Chapter 4. What Special Formatting Can I Use to Give My Documents Impact?
Creating content for your documents is half the battle; to get maximum impact you'll need to format your documents so they are as powerful and persuasive as possible. This chapter shows you how to use tabs, tables, and columns to lay out your documents; how to add backgrounds, shapes, charts, and images to make the documents look great; and how to position text precisely where you want it by flowing it through a series of linked text boxes.
Using Tabs
Creating Tables
Creating Multicolumn Layouts
Adding Images, Shapes, and Charts
Flowing Text through Linked Text Boxes
Using Tabs
When you need to space out columns of text at precise intervals, you can use tabs. As in most word-processing applications, you set tab stops in the paragraph formatting to tell Pages where you want the tabs, and then press the Tab key to insert a tab that takes you to the next tab stop.

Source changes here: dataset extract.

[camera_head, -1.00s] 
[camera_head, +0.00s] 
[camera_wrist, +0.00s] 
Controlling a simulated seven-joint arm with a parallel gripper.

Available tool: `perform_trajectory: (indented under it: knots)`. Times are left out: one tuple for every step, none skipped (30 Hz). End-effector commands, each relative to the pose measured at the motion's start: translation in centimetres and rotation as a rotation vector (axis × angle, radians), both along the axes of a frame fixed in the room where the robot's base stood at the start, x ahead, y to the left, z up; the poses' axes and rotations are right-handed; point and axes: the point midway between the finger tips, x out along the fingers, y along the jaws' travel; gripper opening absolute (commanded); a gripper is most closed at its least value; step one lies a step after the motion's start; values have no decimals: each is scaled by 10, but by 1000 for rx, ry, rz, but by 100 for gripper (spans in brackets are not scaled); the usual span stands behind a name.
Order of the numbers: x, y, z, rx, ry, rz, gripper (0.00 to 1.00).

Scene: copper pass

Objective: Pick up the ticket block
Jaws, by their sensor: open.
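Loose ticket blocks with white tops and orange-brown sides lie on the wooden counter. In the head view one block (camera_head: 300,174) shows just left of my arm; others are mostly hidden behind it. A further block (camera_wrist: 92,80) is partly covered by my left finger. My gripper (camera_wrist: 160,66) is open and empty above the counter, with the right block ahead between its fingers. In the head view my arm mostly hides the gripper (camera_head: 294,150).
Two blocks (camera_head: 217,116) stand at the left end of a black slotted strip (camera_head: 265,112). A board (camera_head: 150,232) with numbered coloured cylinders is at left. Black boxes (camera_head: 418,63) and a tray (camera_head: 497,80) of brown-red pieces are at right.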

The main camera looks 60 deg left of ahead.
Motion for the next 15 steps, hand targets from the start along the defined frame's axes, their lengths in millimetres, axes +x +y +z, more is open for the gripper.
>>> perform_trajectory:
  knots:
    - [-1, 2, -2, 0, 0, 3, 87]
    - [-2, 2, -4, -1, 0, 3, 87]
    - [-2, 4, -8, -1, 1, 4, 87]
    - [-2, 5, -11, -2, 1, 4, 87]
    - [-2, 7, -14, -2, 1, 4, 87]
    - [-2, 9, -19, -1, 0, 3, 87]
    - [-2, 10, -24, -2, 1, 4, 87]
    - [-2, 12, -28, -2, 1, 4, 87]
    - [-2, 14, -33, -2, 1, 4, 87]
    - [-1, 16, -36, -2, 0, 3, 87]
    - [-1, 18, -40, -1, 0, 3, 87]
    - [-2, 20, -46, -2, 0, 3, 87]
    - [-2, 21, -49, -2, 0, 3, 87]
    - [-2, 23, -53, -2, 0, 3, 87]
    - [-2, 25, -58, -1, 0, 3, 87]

Whereas typewriters provide a single kind of tab, Pages provides four kinds:
Left. This is the standard type of tab, just like the one on a typewriter. Text is aligned left at the tab.
Center. Text is centered on the tab, so when you type text, it moves equal distances to the left and right of the tab. A center tab is useful for display text that's only part of a paragraph — for example, a centered part of a header or footer.
Right. The opposite of a left tab. Text ...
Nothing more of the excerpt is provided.